— BEGIN Provided data —

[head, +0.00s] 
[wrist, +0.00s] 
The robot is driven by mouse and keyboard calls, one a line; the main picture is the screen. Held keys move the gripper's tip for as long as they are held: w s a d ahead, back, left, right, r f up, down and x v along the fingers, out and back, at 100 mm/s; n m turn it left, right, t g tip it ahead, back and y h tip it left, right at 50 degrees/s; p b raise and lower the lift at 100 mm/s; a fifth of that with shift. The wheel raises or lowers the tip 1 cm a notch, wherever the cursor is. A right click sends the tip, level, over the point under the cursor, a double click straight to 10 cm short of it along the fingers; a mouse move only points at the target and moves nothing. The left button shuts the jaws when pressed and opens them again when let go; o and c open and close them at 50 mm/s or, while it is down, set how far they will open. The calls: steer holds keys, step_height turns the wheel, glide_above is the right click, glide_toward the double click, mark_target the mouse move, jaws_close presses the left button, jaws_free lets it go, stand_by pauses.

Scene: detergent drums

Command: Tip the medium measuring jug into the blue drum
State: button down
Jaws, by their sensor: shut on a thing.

— END Provided data —

• Your goal: Look through the material and copy each line that has "down".

• Solution for this task:
The robot is driven by mouse and keyboard calls, one a line; the main picture is the screen. Held keys move the gripper's tip for as long as they are held: w s a d ahead, back, left, right, r f up, down and x v along the fingers, out and back, at 100 mm/s; n m turn it left, right, t g tip it ahead, back and y h tip it left, right at 50 degrees/s; p b raise and lower the lift at 100 mm/s; a fifth of that with shift. The wheel raises or lowers the tip 1 cm a notch, wherever the cursor is. A right click sends the tip, level, over the point under the cursor, a double click straight to 10 cm short of it along the fingers; a mouse move only points at the target and moves nothing. The left button shuts the jaws when pressed and opens them again when let go; o and c open and close them at 50 mm/s or, while it is down, set how far they will open. The calls: steer holds keys, step_height turns the wheel, glide_above is the right click, glide_toward the double click, mark_target the mouse move, jaws_close presses the left button, jaws_free lets it go, stand_by pauses.
State: button down

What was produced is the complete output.